### Exercise task
Identify every line containing the word "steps" and reproduce each one.

START Provided material

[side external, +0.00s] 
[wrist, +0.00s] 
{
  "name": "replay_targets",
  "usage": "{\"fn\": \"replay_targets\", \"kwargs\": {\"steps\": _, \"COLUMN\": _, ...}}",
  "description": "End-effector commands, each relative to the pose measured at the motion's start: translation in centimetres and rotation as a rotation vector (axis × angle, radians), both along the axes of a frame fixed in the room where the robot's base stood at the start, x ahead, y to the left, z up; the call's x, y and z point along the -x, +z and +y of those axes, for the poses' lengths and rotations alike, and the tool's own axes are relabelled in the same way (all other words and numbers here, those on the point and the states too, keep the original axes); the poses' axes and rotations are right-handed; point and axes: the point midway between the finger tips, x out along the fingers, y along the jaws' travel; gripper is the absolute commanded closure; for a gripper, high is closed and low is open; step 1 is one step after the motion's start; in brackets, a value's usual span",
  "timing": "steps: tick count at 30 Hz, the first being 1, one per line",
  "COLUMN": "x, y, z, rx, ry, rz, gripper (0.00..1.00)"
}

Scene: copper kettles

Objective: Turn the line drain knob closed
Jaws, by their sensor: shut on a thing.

END Provided material

### Answer for the task
  "usage": "{\"fn\": \"replay_targets\", \"kwargs\": {\"steps\": _, \"COLUMN\": _, ...}}",
  "timing": "steps: tick count at 30 Hz, the first being 1, one per line",

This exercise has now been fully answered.